Outgoing Health and Human Services Secretary Kathleen Sebelius speaks as President Barack Obama, HHS Secretary Nominee Sylvia Mathews Burwell (R) and Vice President Joe Biden listen during event in the Rose Garden at the White House in Washington, DC on April 11, 2014. UPI/Pat Benic UPI/Pat Benic | License Photo
WASHINGTON, April 13 (UPI) -- Kathleen Sebelius, who resigned Thursday as secretary of health and human services, told NBC's Andrew Mitchell on Sunday that she wasn't pushed out of her post, despite the "terribly flawed" rollout of President Barack Obama's signature health care law.
Sebelius said she decided to stay in the post for Obama's second term, wanting to wait till the end of Healthcare.gov's open enrollment period.
"Well, actually, I made a decision at the election that I couldn't leave along with a lot of my colleagues who left at the end of the first term," she said. "I also thought that, at the end of open enrollment was a logical time to leave."
Sebelius said that Obama didn't try to make her stay, because "made it pretty clear that that really wasn't an option, to stay on."
Sebelius, who presided over the tumultuous launch of the online health care exchange, admitted that rollout was "was terribly flawed and terribly difficult." But she also touted Obamacare's recent sign-up success.
"We announced last week that seven and a half million people, most of them coming through the site had enrolled.

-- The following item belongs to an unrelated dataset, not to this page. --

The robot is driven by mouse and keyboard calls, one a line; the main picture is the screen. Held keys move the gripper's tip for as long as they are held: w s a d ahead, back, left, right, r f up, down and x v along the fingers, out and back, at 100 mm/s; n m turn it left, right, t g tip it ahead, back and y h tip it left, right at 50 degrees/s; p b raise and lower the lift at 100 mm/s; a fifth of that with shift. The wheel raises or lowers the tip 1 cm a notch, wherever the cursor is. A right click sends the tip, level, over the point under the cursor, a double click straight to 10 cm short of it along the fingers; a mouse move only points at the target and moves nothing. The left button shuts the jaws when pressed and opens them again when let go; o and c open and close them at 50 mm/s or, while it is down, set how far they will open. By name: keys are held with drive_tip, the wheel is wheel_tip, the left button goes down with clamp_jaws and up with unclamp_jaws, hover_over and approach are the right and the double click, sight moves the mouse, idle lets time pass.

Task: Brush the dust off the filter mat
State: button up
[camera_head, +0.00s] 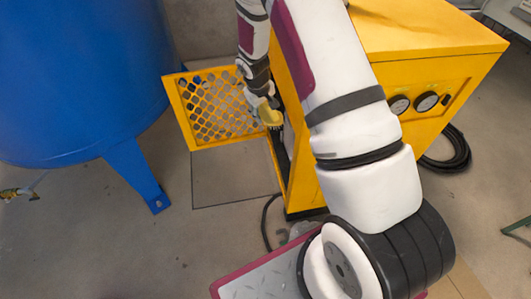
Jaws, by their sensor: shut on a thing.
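My gripper (264,103) is at the open side of the yellow cabinet (420,35), partly hidden by my own wrist. It is shut on a brush with a yellow body (271,117); its bristles point down. The brush is beside the inner edge of the perforated yellow door (180,103), which stands open to the left. The filter mat is not clearly visible; my arm and the cabinet's side hide most of the opening. I cannot tell whether the brush touches anything.
A big blue tank (80,75) with a leg (135,170) stands at the left. A black hose (458,150) lies coiled at the right. A dark cable (265,225) runs on the floor below the door.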

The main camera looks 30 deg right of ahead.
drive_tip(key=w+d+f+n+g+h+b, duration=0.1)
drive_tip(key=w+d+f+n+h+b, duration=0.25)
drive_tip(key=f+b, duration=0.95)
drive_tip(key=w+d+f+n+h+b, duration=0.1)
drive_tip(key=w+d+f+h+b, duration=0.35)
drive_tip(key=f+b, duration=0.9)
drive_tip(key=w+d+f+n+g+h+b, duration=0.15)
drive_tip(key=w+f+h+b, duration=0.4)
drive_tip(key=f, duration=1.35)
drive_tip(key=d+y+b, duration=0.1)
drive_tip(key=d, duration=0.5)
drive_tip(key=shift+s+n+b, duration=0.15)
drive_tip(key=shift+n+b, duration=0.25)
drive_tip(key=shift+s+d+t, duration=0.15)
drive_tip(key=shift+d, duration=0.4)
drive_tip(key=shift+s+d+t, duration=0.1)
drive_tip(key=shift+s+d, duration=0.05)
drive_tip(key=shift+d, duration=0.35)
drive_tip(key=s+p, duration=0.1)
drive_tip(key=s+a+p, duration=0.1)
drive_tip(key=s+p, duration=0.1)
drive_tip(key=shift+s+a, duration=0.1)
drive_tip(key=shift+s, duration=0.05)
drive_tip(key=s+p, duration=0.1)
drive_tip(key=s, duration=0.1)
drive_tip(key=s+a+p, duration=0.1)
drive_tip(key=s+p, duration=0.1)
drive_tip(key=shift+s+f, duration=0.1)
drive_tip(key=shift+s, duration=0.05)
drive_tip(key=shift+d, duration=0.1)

We're running the sites of 34 states through one situation. The hub, which all states connect to, has worked flawlessly from the beginning," she said. "Could we have used more time and testing? You bet. I've said that from the start. But the site actually works. And the great thing is, there's a market behind the site that works even better."
Sebelius said that she can now see how the administration's original October 1 launch deadline was "flat out wrong," but said she was proud of what Obama care had accomplished.
"I think what we said from the outset was, you know, this was fixing a very broken market -- where individuals really were on their own," she said. "So, that was fixed."